#### [Set exercise]
Find the line that contains "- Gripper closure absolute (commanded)" and print it and every line after it, exactly, please.

Robot tool calls:
__________________________________________________

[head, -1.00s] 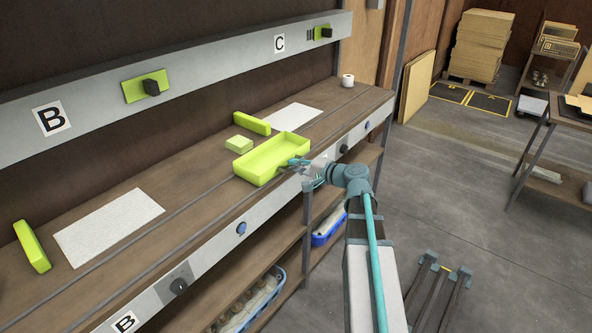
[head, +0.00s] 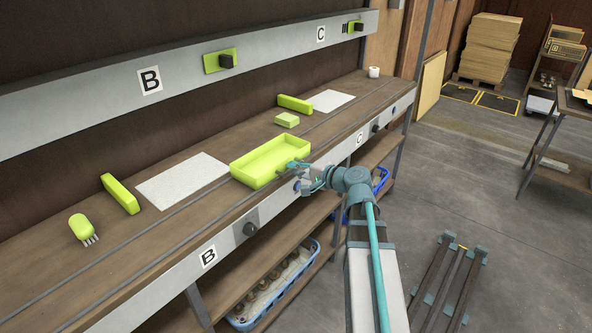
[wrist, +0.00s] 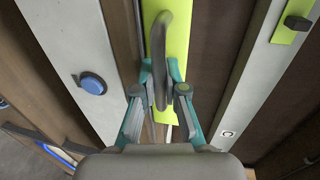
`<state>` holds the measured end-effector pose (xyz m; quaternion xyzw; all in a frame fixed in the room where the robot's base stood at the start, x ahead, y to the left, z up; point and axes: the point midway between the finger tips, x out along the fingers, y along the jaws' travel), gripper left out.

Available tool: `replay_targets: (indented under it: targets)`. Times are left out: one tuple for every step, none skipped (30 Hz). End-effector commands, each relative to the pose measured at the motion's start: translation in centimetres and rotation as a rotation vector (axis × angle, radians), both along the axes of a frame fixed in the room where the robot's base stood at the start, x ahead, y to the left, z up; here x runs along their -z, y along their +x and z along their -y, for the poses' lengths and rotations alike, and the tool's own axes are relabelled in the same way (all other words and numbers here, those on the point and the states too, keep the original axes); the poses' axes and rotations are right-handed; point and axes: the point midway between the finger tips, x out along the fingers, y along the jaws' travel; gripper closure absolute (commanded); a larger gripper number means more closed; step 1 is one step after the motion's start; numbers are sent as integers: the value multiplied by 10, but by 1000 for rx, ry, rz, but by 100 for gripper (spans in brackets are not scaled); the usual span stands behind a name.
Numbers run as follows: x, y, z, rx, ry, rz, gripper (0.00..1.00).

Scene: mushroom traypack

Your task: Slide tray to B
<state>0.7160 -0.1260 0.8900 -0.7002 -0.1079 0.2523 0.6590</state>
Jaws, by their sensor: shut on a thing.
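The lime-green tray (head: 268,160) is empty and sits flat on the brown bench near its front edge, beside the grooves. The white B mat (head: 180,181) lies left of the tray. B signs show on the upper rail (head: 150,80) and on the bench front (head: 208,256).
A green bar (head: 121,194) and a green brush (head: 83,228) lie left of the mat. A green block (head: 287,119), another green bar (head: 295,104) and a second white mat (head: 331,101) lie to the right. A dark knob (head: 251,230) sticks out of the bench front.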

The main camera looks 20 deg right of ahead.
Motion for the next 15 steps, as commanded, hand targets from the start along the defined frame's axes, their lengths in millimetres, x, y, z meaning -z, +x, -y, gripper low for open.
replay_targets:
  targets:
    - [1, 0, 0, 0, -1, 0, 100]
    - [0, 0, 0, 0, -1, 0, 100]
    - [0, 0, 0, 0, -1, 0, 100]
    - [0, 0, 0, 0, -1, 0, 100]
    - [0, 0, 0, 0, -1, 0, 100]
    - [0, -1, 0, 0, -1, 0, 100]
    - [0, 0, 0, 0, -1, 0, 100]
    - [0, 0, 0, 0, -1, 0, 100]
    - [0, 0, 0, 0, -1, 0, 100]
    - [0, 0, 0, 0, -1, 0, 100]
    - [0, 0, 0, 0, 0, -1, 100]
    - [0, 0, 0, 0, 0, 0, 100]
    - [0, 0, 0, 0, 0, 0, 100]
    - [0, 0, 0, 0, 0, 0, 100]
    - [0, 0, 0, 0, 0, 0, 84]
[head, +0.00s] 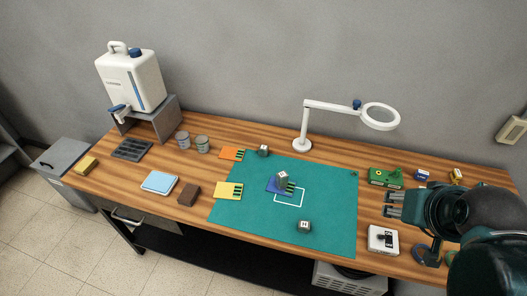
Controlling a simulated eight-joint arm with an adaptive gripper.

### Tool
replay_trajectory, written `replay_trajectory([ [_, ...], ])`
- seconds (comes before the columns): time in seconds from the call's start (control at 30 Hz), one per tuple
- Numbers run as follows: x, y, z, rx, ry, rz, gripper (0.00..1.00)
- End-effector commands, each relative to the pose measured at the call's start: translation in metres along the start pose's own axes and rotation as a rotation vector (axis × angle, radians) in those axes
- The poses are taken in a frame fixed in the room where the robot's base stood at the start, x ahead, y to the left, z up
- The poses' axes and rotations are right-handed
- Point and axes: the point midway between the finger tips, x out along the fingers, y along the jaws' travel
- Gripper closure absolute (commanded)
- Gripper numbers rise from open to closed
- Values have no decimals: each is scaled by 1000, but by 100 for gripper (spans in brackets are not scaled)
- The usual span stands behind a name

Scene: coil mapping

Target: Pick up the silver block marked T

__________________________________________________

#### [Written solution]
- Gripper closure absolute (commanded)
- Gripper numbers rise from open to closed
- Values have no decimals: each is scaled by 1000, but by 100 for gripper (spans in brackets are not scaled)
- The usual span stands behind a name

Scene: coil mapping

Target: Pick up the silver block marked T

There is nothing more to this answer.